» **GIVEN INSTRUCTION**: Exact copies are required of the lines from the line containing "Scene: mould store" through the final line of the listing, both included, and of no other lines.

(Dataset rows)
________
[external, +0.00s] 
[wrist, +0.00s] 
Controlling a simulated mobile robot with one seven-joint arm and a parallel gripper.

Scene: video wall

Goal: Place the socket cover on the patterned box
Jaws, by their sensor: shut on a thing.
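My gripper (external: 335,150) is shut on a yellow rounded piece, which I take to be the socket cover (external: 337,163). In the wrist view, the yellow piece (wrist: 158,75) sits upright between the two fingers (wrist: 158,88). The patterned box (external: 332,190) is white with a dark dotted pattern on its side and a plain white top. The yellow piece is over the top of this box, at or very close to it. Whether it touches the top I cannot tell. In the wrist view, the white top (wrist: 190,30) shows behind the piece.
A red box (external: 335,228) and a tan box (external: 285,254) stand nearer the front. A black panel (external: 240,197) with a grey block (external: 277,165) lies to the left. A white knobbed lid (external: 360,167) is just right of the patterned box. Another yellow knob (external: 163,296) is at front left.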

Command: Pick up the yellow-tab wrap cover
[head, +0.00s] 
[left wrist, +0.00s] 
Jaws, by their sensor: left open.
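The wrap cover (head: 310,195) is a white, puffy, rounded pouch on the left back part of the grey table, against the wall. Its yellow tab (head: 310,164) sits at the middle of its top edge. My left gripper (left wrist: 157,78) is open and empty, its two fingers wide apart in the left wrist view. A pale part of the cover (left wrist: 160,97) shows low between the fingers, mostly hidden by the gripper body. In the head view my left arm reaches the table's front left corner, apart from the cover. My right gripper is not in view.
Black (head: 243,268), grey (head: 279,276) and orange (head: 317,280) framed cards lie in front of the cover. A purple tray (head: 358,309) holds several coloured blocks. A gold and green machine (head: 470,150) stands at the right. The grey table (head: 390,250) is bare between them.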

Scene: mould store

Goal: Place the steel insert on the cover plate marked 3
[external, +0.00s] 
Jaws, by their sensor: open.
________
» **SOLUTION BELOW**:
Scene: mould store

Goal: Place the steel insert on the cover plate marked 3
[external, +0.00s] 
Jaws, by their sensor: open.

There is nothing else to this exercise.